You need to be aware of the key differences in fauna between NZ and Australia.  In the NZ bush, you may encounter native birds and lizards as well as the introduced species - rabbits, deer, pigs, ferrets.  ie. It's a pretty safe place to be in walking around in shorts.  Australia, on the other hand, is home to a wide variety of mostly-friendly marsupials - wombats, koalas, kangaroos, wallabies - as well as an array of nasty creatures, including the most venomous snakes in the world, crocodiles (in the northern regions), a variety of poisonous spiders, centipedes and scorpions.  You need to be careful out there and gaiters are a good idea in the hot months.  (Ok - maybe there is one creature in NZ that is scary enough to warrant mention - the native weta - man, those things are freaky.)


In regards to maps, you can get excellent 1:25,000 and 1:50,000 topographic maps for Australia from stores like The Melbourne Map Centre. These topo maps can also be bought online from Mud-maps, to use with their handy iPhone application, which is my route-finding tool of choice.

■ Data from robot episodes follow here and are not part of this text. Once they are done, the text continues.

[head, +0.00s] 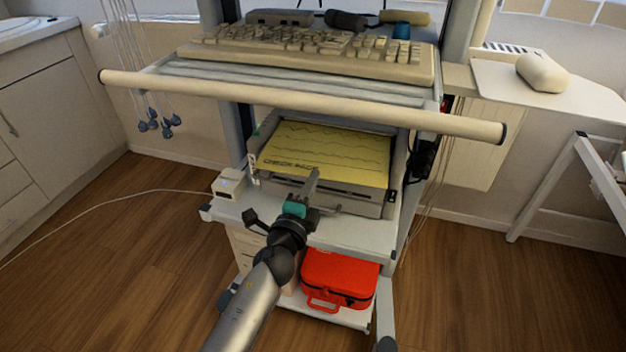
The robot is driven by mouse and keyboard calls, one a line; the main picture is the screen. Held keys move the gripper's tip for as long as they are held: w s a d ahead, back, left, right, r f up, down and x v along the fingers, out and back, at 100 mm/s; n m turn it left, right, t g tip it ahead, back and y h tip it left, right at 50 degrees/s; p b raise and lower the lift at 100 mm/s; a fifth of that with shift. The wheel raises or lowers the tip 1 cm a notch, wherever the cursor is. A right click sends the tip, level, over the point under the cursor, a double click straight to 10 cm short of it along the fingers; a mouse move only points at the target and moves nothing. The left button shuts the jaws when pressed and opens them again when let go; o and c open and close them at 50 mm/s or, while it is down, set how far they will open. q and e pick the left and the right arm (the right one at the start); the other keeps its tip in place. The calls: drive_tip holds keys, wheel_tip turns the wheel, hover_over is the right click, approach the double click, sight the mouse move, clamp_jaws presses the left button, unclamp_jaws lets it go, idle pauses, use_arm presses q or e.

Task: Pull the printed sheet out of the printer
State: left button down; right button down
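The printed sheet (340,147) is yellow with wavy dark traces and lettering along its front edge. It lies on top of the printer (345,195), a grey box on the cart's middle shelf. My left gripper (312,190) is in front of the printer, near the sheet's front edge. One finger reaches up over the front edge in the picture. I cannot tell whether the fingers touch the sheet or how far apart they are. My right gripper is not in view.
A beige bar (300,104) crosses above the printer, below a keyboard (310,50) on the upper shelf. A red case (340,277) sits on the bottom shelf. A small white box (229,183) stands left of the printer. Cables hang at the cart's right side.

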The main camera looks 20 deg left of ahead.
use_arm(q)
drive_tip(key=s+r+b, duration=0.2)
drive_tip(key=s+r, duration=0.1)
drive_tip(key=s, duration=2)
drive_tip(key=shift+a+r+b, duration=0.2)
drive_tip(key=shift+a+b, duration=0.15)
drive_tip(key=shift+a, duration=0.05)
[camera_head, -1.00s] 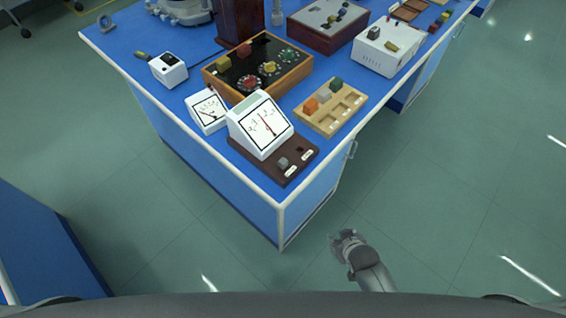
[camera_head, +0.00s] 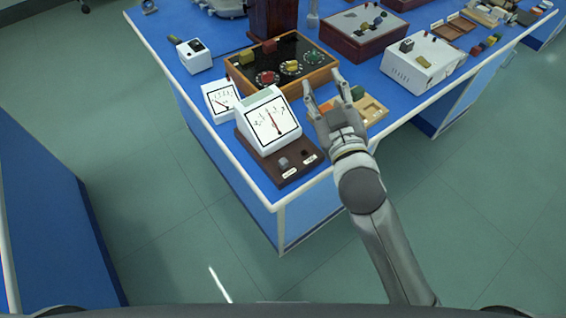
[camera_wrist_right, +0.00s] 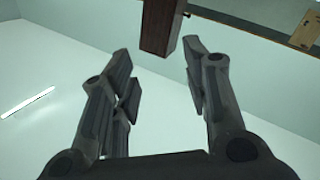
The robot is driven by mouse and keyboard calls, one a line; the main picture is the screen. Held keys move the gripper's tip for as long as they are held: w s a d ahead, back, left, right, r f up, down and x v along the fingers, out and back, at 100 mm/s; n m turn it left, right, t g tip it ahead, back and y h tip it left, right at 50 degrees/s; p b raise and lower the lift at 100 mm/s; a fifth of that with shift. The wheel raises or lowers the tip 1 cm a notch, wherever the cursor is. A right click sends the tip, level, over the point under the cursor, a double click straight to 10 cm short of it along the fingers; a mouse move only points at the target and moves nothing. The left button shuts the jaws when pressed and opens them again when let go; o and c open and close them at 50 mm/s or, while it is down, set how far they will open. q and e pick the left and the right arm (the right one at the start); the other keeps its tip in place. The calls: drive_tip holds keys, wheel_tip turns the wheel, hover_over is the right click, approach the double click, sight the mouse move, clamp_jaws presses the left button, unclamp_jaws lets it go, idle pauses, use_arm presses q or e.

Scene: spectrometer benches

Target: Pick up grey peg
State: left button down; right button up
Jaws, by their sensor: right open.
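A small grey peg (camera_head: 283,162) stands on the dark brown base (camera_head: 262,159) of the large white dial meter. A wooden tray (camera_head: 375,109) lies to the right of that meter with a green peg (camera_head: 357,92) in it. My right gripper (camera_head: 322,80) is above the tray, fingers open and pointing toward the back of the bench. It hides much of the tray, including the spot where a second grey peg stood beside an orange one. In the right wrist view, my open right gripper (camera_wrist_right: 157,50) has nothing between its fingers. My left gripper is not visible.
The white dial meter (camera_head: 268,124) stands left of my right gripper. Behind it is a wood-framed black box (camera_head: 290,48) with coloured knobs. A white box (camera_head: 421,65) stands to the right. In the wrist view, a dark brown post (camera_wrist_right: 160,25) hangs beyond the fingers.

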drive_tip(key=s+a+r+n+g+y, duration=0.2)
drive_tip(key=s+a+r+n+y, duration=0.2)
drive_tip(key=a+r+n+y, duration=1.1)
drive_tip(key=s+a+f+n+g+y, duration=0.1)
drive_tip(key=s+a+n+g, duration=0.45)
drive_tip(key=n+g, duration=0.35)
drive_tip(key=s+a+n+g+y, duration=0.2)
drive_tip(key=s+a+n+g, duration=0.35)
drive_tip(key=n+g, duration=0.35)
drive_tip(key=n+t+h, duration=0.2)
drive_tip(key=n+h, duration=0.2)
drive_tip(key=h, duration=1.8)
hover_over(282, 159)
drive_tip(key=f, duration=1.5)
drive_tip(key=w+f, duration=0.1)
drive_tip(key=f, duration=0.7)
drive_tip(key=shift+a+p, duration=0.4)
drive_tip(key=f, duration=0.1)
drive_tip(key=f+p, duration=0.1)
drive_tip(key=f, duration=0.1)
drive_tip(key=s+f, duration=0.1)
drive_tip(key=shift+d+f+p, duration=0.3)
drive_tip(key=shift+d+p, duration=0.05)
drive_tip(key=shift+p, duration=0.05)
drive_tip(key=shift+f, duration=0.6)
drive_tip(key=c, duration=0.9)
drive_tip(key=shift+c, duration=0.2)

For NZ maps try the free maps at or the government service here.

Anyway, that should get you started.   Comments and suggestions for additional content for this post are welcome.

[The post does not include any info on walks in Queensland, South Australia or Western Australia - let me know if you have some suggestions and I will add them in.]



  1. Hey you forgot the Larapinta Trail in outback Australia which has overseas folk raving about it right now.

  2. Thanks, Amanda.  I haven't done the Larapinta Trail but it's now on my hit list.    Entry added in the post above.